**Material provided:**
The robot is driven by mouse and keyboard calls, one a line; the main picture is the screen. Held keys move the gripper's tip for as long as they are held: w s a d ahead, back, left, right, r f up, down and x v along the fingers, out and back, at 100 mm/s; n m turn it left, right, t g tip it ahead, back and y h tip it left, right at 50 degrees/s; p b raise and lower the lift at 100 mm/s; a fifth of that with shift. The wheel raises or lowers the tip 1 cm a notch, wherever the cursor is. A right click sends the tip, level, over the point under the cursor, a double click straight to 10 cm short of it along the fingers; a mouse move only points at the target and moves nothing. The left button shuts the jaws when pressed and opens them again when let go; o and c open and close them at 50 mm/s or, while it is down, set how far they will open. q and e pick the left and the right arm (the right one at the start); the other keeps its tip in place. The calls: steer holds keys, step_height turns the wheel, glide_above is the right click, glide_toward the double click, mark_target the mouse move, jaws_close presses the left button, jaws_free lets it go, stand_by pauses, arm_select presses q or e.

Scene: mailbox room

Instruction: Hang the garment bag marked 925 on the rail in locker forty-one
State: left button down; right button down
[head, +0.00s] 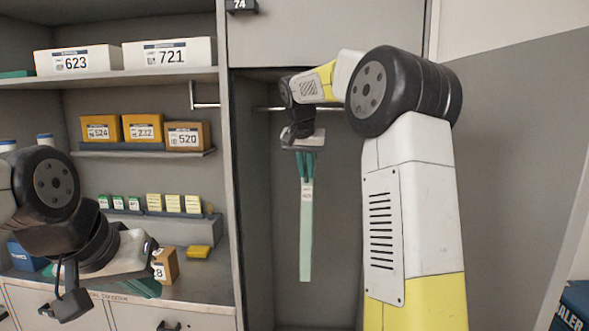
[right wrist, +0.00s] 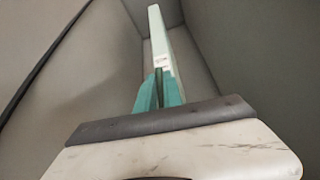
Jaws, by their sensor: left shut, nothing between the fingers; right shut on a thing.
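A thin pale green garment bag (head: 306,240) hangs upright inside the open locker, seen nearly edge-on. Its small white label is too small to read. My right gripper (head: 305,168) is shut on the upper part of the bag. The right wrist view also shows the bag (right wrist: 172,45) between the teal fingers (right wrist: 158,92). The rail (head: 268,108) runs across the top of the locker, above the fingers. My arm hides part of it, and I cannot see a hook on it. My left gripper (head: 146,289) is shut and empty, low at the left, before the shelves.
Shelves at the left hold white boxes (head: 80,61), orange boxes (head: 101,128) and small labelled items. A short bracket rod (head: 205,105) sticks out by the locker's left wall (head: 236,190). A plate reading 74 (head: 241,5) is above. The locker's lower space looks clear.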

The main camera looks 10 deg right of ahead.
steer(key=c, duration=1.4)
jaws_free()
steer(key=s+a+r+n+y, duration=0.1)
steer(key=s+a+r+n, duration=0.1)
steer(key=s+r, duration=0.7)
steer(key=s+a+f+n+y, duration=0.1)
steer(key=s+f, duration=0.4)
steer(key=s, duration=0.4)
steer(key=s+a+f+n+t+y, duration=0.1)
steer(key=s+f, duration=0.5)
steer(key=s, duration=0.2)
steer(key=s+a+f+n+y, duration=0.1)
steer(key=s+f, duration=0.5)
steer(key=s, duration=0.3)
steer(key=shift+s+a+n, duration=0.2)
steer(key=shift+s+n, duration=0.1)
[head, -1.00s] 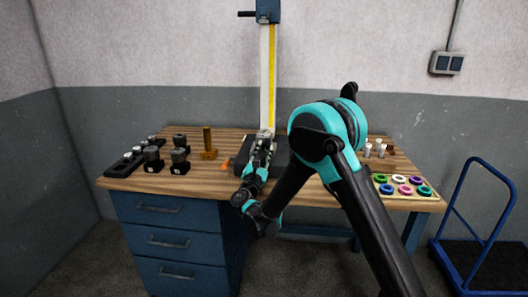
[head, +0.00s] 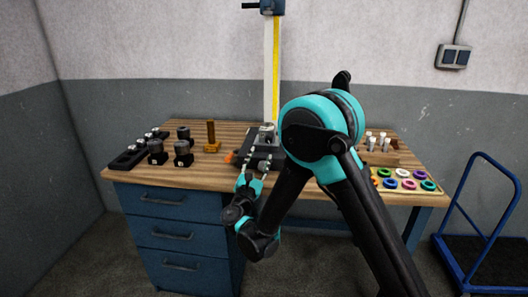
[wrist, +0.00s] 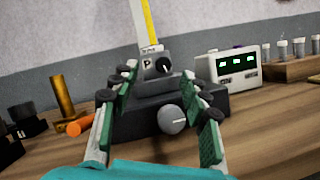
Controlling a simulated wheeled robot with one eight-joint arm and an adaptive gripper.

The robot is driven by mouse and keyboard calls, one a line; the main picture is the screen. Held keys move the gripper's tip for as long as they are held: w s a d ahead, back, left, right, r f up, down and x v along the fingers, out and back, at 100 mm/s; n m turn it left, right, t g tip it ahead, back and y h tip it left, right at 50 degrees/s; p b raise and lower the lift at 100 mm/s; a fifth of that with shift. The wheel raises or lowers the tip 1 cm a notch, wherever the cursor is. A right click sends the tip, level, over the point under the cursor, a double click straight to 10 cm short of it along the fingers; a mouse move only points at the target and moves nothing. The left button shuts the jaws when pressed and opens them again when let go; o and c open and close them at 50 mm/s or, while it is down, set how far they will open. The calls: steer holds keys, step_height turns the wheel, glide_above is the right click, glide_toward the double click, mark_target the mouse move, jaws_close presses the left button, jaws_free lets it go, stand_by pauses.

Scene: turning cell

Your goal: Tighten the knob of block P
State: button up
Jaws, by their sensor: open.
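A dark block marked P (wrist: 147,72) stands at the foot of the upright column in the wrist view. A small black knob (wrist: 164,65) with a white line sits beside the letter. A larger grey round knob (wrist: 171,119) with a pointer mark is on the front of the dark base (wrist: 140,123) below. My gripper (wrist: 164,82) is open and empty, its green-padded fingers spread to either side of the knobs in this view. In the head view my gripper (head: 255,165) is in front of the base; whether it touches anything cannot be told.
An orange piece (wrist: 80,127) and a brass post (wrist: 63,96) stand left of the base. A white box with a green display (wrist: 228,65) and a wooden rack of vials (wrist: 287,69) are to the right.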

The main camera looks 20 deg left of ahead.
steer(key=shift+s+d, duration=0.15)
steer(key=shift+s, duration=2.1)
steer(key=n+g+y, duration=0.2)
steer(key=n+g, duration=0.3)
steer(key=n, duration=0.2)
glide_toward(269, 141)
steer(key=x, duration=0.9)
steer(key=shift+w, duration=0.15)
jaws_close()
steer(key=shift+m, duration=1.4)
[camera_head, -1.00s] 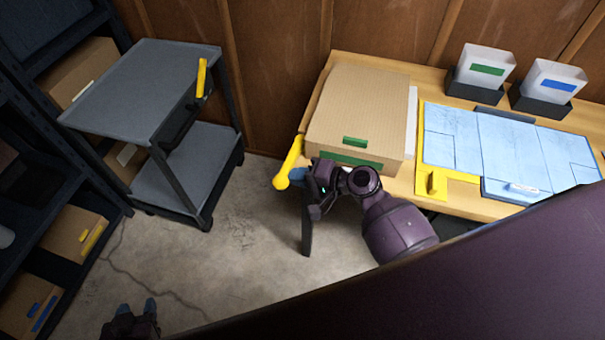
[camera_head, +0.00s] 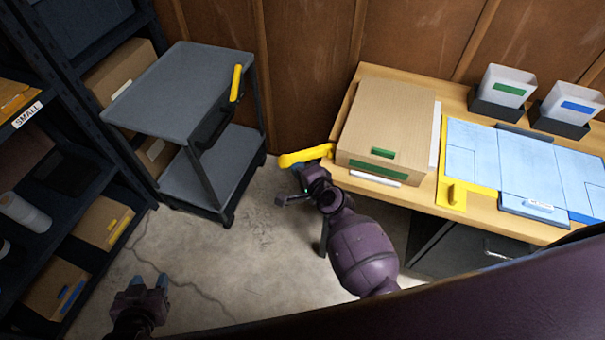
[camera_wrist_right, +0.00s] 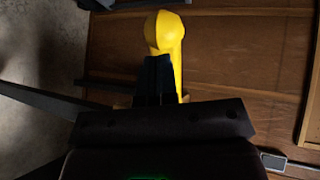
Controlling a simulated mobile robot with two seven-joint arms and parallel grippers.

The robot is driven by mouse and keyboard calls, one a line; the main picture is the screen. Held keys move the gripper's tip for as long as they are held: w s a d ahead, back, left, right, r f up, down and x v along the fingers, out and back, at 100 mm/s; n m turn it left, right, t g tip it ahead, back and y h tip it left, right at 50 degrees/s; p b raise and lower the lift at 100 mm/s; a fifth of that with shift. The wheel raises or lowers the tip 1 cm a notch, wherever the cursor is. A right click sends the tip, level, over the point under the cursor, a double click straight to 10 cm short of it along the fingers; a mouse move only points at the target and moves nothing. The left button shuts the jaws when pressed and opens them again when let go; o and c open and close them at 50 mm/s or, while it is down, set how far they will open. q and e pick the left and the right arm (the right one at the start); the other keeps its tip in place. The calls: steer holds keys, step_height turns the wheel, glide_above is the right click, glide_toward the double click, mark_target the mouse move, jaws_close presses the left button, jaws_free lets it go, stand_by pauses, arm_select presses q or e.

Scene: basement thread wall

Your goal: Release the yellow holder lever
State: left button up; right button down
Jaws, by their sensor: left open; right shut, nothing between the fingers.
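The yellow holder lever (camera_head: 305,156) sticks out to the left from the bench's left edge, beside the cardboard box (camera_head: 385,125). Its rounded knob is at the outer end. My right gripper (camera_head: 298,178) is just below the lever, with shut, empty fingers. In the right wrist view the lever (camera_wrist_right: 166,35) lies just beyond the shut fingertips (camera_wrist_right: 157,62), which overlap its shaft; I cannot tell whether they touch. My left gripper (camera_head: 150,284) is open and empty, low over the floor at the lower left.
The wooden bench (camera_head: 480,215) carries a blue panel (camera_head: 525,160), a yellow bracket (camera_head: 452,195) and two bins. A grey cart (camera_head: 185,85) with a yellow handle (camera_head: 236,82) stands left. Dark shelving lines the far left. Floor between cart and bench is clear.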

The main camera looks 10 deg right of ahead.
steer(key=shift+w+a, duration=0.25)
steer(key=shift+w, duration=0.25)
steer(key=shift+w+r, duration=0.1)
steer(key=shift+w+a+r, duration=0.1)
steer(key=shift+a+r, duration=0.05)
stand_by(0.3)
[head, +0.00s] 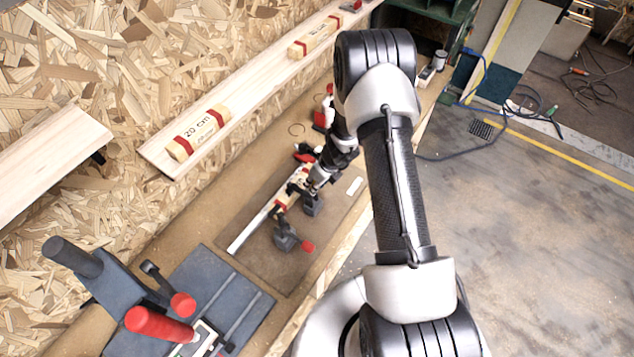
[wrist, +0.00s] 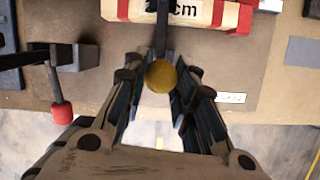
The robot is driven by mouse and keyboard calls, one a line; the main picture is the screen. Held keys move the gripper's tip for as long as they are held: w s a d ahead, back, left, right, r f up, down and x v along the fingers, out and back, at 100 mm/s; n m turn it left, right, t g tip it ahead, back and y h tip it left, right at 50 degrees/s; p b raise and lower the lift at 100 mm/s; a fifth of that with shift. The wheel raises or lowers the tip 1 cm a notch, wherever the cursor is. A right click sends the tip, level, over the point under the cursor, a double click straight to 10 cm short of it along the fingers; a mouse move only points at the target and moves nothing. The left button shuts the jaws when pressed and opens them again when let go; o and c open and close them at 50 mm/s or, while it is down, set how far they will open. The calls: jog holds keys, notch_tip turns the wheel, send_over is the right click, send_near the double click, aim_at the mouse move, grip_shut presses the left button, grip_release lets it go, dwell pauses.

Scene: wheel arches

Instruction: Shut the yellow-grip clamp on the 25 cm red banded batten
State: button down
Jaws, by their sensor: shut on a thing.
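The batten (head: 290,189) lies on a brown board on the bench, pale wood with red bands. It also shows at the top of the wrist view (wrist: 205,12), where its printed label reads only "cm" in part, the number being hidden by the clamp's lever. The yellow-grip clamp (head: 311,206) stands beside the batten. Its round yellow grip (wrist: 161,76) sits between the fingers of my gripper (wrist: 160,82), which is shut on it. In the head view my gripper (head: 319,177) is small and partly covers the clamp. Whether the clamp's pad touches the batten cannot be told.
A red-grip clamp (head: 286,239) stands left of the yellow-grip one, also in the wrist view (wrist: 62,75). A shelf plank (head: 158,156) holds a "20 cm" batten (head: 200,133) and another. A blue-grey fixture (head: 222,290) with red handles is at the near left. Open floor lies right.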

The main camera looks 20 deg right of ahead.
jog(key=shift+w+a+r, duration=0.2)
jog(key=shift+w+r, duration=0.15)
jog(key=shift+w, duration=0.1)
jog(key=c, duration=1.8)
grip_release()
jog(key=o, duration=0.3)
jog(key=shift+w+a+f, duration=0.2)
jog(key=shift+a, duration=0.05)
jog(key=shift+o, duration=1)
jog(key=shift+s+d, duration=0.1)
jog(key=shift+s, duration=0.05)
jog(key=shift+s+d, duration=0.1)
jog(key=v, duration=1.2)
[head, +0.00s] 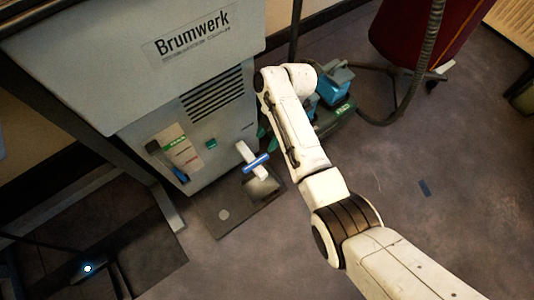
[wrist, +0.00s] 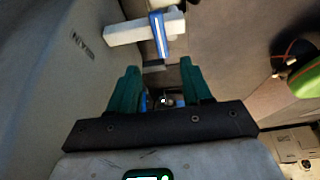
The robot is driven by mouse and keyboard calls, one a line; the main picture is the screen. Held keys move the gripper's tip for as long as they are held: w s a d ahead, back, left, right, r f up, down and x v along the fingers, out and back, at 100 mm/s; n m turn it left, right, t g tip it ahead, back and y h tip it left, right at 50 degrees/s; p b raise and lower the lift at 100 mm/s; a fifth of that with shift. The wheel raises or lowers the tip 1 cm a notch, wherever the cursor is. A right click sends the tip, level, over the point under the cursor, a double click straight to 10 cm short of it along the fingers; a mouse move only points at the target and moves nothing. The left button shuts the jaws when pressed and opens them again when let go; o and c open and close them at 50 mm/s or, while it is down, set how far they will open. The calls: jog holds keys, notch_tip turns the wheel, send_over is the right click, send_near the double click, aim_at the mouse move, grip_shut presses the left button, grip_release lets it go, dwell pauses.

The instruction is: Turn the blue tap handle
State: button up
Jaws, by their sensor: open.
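The blue tap handle (head: 256,162) is a short bar across a white tap (head: 245,150) on the front of the grey Brumwerk machine. In the wrist view the blue handle (wrist: 158,36) stands upright in the picture against the white tap body (wrist: 122,33). My gripper (wrist: 159,68) is open and empty, its two green fingers pointing towards the tap. The handle lies just past the fingertips in that view, not between them. In the head view my arm hides most of the gripper; only green bits show right of the tap.
The grey machine (head: 215,45) fills the left. A dark plate (head: 210,212) lies on the floor below the tap. A green and blue unit (head: 335,90) stands behind my arm, with a grey hose (head: 408,80) and a red container (head: 425,30). Floor at right is mostly clear.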

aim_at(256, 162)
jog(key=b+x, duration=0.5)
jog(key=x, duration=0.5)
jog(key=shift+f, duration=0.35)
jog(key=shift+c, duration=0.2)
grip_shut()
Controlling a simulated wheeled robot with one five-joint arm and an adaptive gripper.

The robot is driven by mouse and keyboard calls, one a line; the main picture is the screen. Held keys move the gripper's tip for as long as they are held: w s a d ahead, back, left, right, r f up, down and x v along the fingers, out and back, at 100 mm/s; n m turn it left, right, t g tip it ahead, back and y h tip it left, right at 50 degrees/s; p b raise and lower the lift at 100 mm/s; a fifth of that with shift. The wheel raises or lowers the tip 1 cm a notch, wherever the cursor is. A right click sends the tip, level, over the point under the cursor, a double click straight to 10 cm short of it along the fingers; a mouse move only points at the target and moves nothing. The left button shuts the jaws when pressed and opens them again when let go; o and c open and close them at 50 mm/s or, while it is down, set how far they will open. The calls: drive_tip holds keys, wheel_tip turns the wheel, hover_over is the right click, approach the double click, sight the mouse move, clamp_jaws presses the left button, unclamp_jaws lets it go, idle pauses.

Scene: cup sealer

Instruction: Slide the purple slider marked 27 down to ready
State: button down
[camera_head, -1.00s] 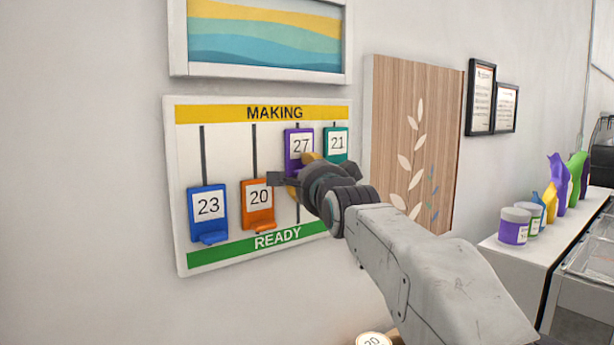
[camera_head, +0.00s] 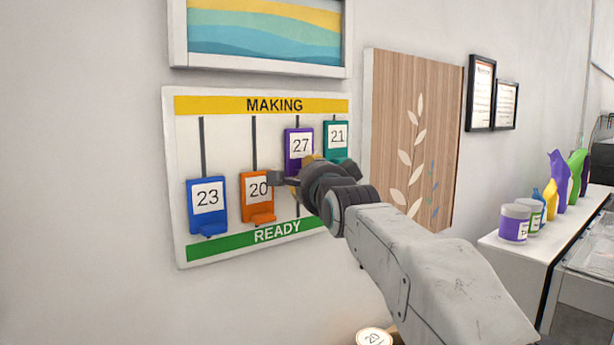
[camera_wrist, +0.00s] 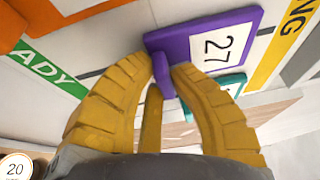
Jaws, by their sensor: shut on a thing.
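The purple slider marked 27 (camera_head: 299,146) is near the top of its slot on the white board (camera_head: 180,235), just under the yellow MAKING band (camera_head: 275,105). The green READY band (camera_head: 210,246) runs along the bottom. My gripper (camera_wrist: 165,75) is at the slider's lower end. In the wrist view its yellow fingers are on either side of the ledge of the purple slider (camera_wrist: 195,40), shut on it. In the head view my gripper hides the slider's ledge and part of the slot below it.
The orange slider 20 (camera_head: 257,197) and blue slider 23 (camera_head: 207,204) sit low, close to READY. The teal slider 21 (camera_head: 336,140) is high, right beside the purple one. A wooden panel (camera_head: 385,130) hangs to the right.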

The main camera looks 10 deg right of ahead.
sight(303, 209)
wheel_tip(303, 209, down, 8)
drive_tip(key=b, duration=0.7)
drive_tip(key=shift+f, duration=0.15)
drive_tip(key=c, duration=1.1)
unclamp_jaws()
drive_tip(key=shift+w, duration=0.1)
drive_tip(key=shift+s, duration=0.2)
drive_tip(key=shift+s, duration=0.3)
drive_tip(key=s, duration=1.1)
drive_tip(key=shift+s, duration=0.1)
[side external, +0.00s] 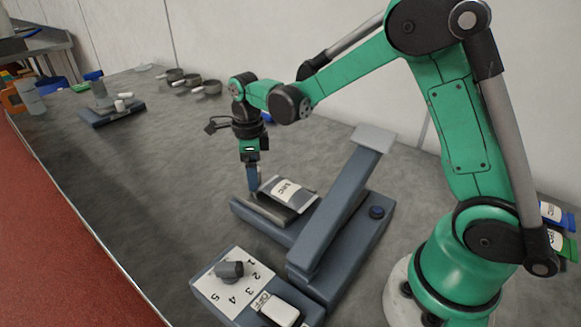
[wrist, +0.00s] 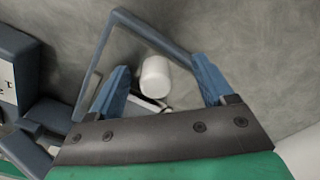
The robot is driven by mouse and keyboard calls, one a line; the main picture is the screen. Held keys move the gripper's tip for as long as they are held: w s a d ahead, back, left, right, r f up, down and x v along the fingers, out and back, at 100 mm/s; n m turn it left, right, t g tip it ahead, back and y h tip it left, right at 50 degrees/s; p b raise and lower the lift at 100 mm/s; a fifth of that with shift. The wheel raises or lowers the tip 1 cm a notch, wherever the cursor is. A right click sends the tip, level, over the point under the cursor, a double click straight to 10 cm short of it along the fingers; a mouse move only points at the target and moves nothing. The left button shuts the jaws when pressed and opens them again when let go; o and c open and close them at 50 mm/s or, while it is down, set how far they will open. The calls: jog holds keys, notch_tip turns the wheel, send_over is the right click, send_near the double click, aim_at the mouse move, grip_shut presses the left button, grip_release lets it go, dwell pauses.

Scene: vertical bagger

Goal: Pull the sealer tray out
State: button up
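The sealer (side external: 340,215) is a blue-grey machine with a raised slanted arm, standing in front of my base. Its low tray (side external: 262,222) sticks out at the left end. A white-and-grey bag (side external: 288,190) with a printed label lies over it. My gripper (side external: 253,186) points down at the tray's left end, beside the bag. In the wrist view, my gripper (wrist: 160,70) has its two blue fingers wide apart. A white rounded object (wrist: 156,77) shows between them, and a thin blue-grey frame (wrist: 150,30) runs around it. I cannot tell whether the fingers touch the frame.
A control box (side external: 235,285) with a numbered dial and a white switch stands in front of the sealer. Measuring cups (side external: 190,80) and a small scale-like device (side external: 112,112) lie farther back. The grey worktop to the left of the tray is clear.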

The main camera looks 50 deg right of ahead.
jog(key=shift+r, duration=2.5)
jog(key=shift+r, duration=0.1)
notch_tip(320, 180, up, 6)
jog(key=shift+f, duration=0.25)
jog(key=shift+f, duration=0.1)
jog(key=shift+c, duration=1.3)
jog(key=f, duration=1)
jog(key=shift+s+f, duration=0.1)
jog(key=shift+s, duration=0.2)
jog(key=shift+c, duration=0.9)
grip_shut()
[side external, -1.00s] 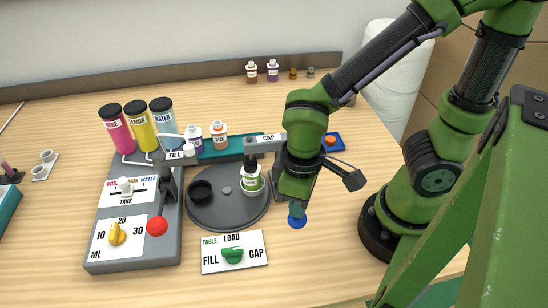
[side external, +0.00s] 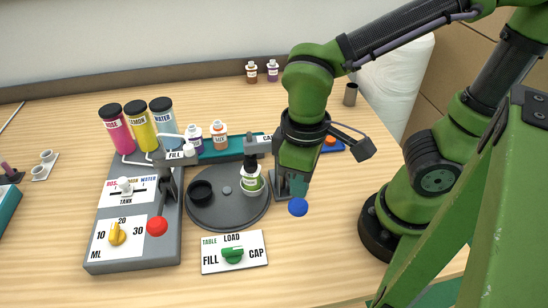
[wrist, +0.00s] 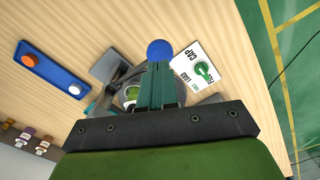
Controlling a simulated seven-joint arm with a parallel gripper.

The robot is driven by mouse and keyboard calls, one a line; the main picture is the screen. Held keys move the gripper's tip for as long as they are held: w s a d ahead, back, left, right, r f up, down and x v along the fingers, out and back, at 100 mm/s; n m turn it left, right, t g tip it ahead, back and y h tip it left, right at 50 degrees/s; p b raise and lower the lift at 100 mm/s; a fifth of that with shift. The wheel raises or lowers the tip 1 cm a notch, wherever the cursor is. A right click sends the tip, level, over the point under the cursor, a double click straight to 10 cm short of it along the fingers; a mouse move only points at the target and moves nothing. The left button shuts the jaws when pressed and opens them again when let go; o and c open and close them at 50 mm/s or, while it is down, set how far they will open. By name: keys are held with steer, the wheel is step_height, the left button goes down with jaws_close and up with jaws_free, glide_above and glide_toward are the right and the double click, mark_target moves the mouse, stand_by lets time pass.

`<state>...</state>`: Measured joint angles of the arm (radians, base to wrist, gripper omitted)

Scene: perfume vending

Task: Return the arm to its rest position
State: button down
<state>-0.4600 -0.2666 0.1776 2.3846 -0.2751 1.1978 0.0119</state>
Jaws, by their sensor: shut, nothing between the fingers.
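My green arm reaches in from the right. A capped bottle (side external: 251,176) with a white and green label stands upright in a cup on the turntable, apart from my gripper. The green knob (side external: 232,253) sits on the table/load plate below the turntable, pointing toward its sides.
The dispensing unit (side external: 130,225) with three coloured tanks stands at left. A blue tray (side external: 335,148) with an orange button lies behind my gripper; it also shows in the wrist view (wrist: 50,70). Small bottles (side external: 262,71) stand by the back wall. The wood at front right is clear.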

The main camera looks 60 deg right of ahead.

**Directions:** Which lines of the data include "parallel"? Copy each of them.

**Response to this task:**
Controlling a simulated mobile robot with two seven-joint arms and parallel grippers.
Controlling a simulated seven-joint arm with a parallel gripper.

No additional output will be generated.